Bagikan:

JAKARTA - Ketua DPR Puan Maharani prihatin makin banyaknya anak-anak yang menjadi pecandu rokok. Dia minta Pemerintah mengetatkan pengawasan dan pemberian edukasi yang masif agar anak bisa terbebas dari bahaya rokok.

Puan menyoroti Riset Kesehatan Dasar (Riskesdas) yang diselenggarakan Kementerian Kesehatan (Kemenkes) di mana hasil riset tersebut menemukan jumlah perokok anak usia 10-18 tahun terus meningkat. Jika pada tahun 2013 berada di angka 7,2 persen, jumlah perokok anak usia 10-18 tahun pada tahun 2018 menjadi 9, 1 persen pada 2018 atau sekitar 3,2 juta anak.

Bahkan Badan Perencanaan Pembangunan Nasional (Bappenas) memperkirakan prevalensi perokok anak akan menjadi 16 persen pada 2030 atau setara dengan enam juta anak tanpa adanya upaya pencegahan yang sistematis dan masif.
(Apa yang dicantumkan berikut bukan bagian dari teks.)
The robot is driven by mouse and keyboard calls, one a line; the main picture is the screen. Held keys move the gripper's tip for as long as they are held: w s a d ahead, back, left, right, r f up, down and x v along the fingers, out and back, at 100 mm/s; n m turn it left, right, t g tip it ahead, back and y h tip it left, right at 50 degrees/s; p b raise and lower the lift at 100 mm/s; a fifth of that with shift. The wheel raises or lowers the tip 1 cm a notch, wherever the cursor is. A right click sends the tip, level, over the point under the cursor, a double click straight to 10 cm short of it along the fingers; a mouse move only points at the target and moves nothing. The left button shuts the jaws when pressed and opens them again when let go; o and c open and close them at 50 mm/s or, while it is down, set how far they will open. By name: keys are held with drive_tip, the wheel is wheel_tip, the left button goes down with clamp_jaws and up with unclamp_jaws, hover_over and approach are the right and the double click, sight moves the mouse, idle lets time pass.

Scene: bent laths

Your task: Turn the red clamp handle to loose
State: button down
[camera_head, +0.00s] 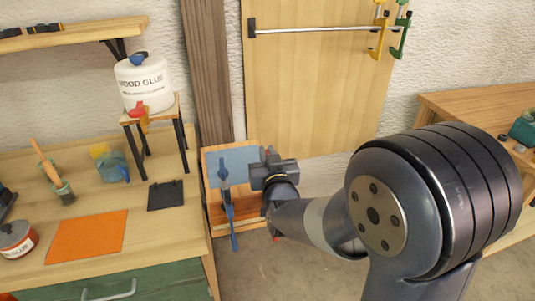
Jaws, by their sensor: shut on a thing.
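My gripper (266,173) is at the right side of the wooden stand, beyond the table's right edge. It is shut on what appears to be the red clamp handle, but the gripper and wrist hide the grip itself. A small red part of the clamp (277,238) shows below my wrist. The rest of the red clamp is hidden behind my arm, so I cannot tell the handle's angle. A grey-blue panel (238,158) lies behind both.
The wooden stand (214,160) adjoins the workbench (100,198). A glue jug (142,88) sits on a small raised stand at left. Yellow and green clamps (402,35) hang at the upper right. Open floor (300,275) lies below my arm.

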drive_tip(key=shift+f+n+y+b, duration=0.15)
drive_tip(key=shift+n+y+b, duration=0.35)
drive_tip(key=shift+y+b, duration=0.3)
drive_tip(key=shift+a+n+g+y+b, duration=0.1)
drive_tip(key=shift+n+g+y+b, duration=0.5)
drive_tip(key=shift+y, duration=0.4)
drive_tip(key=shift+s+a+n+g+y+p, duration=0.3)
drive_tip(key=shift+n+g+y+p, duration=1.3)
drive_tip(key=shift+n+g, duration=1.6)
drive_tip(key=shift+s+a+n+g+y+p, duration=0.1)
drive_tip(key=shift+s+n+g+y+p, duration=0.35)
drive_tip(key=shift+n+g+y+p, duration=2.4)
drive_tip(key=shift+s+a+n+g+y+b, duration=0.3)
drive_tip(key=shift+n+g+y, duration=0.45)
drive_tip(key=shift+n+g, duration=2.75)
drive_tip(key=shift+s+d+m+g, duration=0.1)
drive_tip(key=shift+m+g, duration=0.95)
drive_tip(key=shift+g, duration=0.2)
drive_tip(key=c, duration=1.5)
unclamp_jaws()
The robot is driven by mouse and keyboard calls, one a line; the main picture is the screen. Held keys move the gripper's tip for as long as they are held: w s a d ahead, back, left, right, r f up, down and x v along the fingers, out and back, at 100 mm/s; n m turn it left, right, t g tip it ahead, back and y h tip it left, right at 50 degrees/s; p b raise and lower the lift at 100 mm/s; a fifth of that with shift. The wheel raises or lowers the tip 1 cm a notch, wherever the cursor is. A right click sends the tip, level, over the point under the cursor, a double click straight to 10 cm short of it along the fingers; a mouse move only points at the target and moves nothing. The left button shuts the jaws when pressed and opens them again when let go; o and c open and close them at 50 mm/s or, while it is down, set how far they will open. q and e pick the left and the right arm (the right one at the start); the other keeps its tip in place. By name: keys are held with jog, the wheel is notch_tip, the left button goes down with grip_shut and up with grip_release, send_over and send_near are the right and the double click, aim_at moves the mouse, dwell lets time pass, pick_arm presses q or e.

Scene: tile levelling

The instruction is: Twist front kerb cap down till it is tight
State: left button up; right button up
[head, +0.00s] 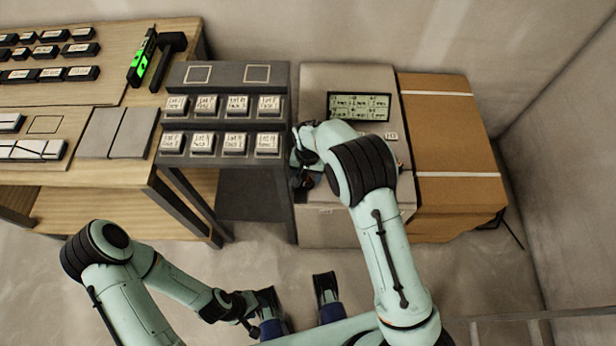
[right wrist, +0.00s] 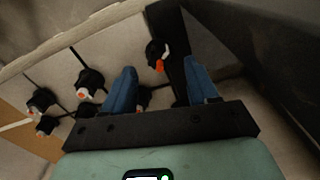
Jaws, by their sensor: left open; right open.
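In the right wrist view, several black caps stand on pale tiles. One black cap with an orange part (right wrist: 157,54) stands beside a dark bar (right wrist: 176,38). It lies between and just beyond the blue fingertips of my right gripper (right wrist: 162,68), which is open with nothing held. I cannot tell for sure that this is the front kerb cap. In the head view my right forearm hides most of that gripper and the tiles beneath it, at the left edge of the grey unit. My left gripper (head: 299,303) is open and empty, low over the floor.
A dark stepped rack (head: 222,76) of labelled blocks stands left of the grey unit (head: 325,228), which bears a small display (head: 359,106). A brown carton (head: 446,127) stands on its right. A wooden table (head: 141,104) with tiles and a green-lit level (head: 141,60) is at the left.

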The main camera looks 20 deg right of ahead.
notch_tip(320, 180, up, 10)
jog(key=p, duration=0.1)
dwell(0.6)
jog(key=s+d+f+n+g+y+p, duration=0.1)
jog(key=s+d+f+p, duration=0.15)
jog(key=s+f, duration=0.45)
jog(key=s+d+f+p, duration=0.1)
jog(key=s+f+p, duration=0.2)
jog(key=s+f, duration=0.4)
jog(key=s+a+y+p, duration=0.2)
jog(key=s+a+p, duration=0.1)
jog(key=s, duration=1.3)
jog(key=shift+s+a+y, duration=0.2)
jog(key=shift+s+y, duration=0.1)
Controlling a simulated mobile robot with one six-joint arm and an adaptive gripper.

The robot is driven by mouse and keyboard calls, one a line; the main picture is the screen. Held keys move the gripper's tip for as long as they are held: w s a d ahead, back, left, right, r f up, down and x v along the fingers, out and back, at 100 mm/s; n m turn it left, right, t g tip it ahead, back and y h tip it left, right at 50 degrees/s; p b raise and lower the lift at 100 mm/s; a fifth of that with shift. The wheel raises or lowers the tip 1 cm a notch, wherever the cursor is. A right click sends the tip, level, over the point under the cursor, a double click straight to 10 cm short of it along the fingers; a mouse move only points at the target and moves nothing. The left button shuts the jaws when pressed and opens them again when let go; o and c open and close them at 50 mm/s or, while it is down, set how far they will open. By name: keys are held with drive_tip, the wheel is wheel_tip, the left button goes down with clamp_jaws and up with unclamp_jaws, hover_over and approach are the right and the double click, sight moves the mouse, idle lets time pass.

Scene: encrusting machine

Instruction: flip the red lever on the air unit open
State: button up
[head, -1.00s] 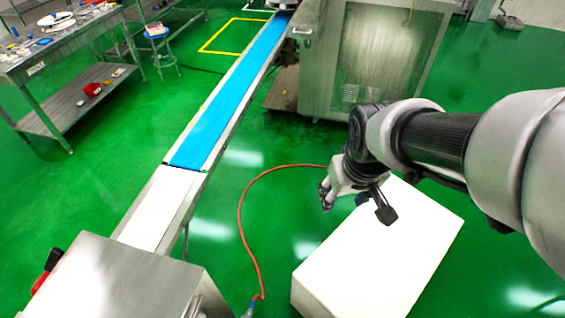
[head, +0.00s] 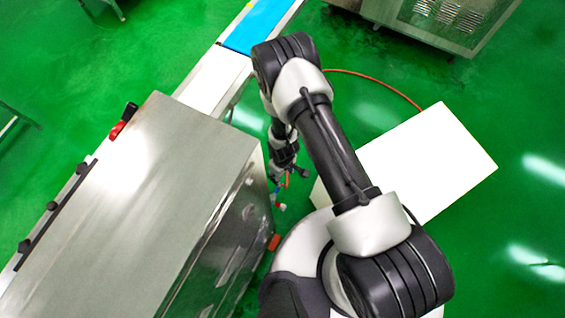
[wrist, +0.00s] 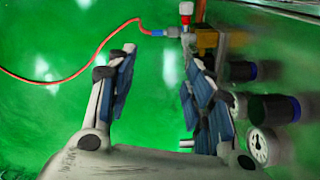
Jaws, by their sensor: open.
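The air unit (wrist: 262,108) fills the right side of the wrist view, with dark knobs, round gauges and a yellowish block. At its top is a small red part (wrist: 186,8) on a white piece, probably the red lever; its exact position is hard to tell. A blue fitting (wrist: 158,32) joins the red hose there. My gripper (wrist: 158,65) is open and empty; its right finger overlaps the unit in the picture, and contact cannot be told. In the head view my gripper (head: 288,178) hangs by the steel machine's right side, with small blue and red parts of the unit below it.
The steel machine (head: 150,190) stands at left, with a red-and-black switch (head: 123,121) on its edge. A white box (head: 430,160) stands to the right. The red hose (head: 385,86) crosses the green floor. A blue conveyor belt (head: 258,22) lies behind.

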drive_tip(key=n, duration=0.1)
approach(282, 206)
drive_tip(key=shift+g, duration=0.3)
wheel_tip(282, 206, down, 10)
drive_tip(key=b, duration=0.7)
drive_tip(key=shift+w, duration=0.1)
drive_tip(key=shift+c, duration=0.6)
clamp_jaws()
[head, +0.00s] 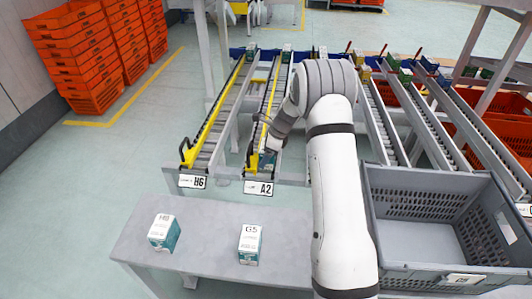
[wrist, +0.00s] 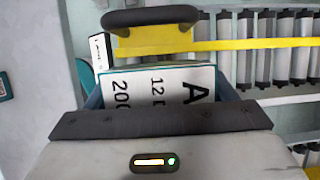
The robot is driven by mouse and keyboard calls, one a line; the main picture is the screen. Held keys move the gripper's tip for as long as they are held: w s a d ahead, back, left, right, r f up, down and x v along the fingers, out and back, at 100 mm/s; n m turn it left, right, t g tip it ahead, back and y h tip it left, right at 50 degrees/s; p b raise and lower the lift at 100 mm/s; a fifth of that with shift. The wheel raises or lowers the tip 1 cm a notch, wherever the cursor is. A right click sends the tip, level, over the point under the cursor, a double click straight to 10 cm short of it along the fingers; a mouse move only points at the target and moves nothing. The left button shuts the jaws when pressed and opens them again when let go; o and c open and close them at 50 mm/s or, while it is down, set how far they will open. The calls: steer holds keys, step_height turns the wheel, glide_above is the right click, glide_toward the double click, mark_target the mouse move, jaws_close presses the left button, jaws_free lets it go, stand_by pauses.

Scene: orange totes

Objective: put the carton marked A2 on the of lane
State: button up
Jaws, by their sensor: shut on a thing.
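My gripper (head: 264,147) is at the near end of the roller lane labelled A2 (head: 258,188). It is shut on a white and teal carton (wrist: 155,80), whose top label shows a large A; the rest of that mark is hidden by my gripper. In the head view only a small teal part of the carton (head: 268,161) shows below my gripper. The lane's yellow end stop (wrist: 155,38) is close beside the carton in the wrist view. I cannot tell whether the carton touches the rollers.
A carton marked G5 (head: 249,243) and one marked with an H (head: 164,232) stand on the grey table (head: 200,215). Lane H6 (head: 192,181) runs left of A2. A grey crate (head: 440,180) stands at the right. Orange totes (head: 75,60) are stacked at the far left.

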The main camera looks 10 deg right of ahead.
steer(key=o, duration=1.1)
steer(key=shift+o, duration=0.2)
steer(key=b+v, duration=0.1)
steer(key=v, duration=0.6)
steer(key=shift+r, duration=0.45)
Puan meminta Pemerintah memberi perhatian serius.

"Peningkatan jumlah perokok anak tidak bisa dibiarkan berlarut-larut. Harus ada terobosan dari Pemerintah untuk menekan angka tersebut, ini juga bagian dari program jangka panjang Pemerintah," kata Puan, Jumat 7 Juli.

Perilaku merokok di kalangan anak sudah menjadi masalah global. Pusat Kajian Jaminan Sosial-Universitas Indonesia (PKJS-UI) menemukan berbagai macam survei global membuktikan Indonesia masuk peringkat dua prevalensi perokok anak terbanyak di dunia.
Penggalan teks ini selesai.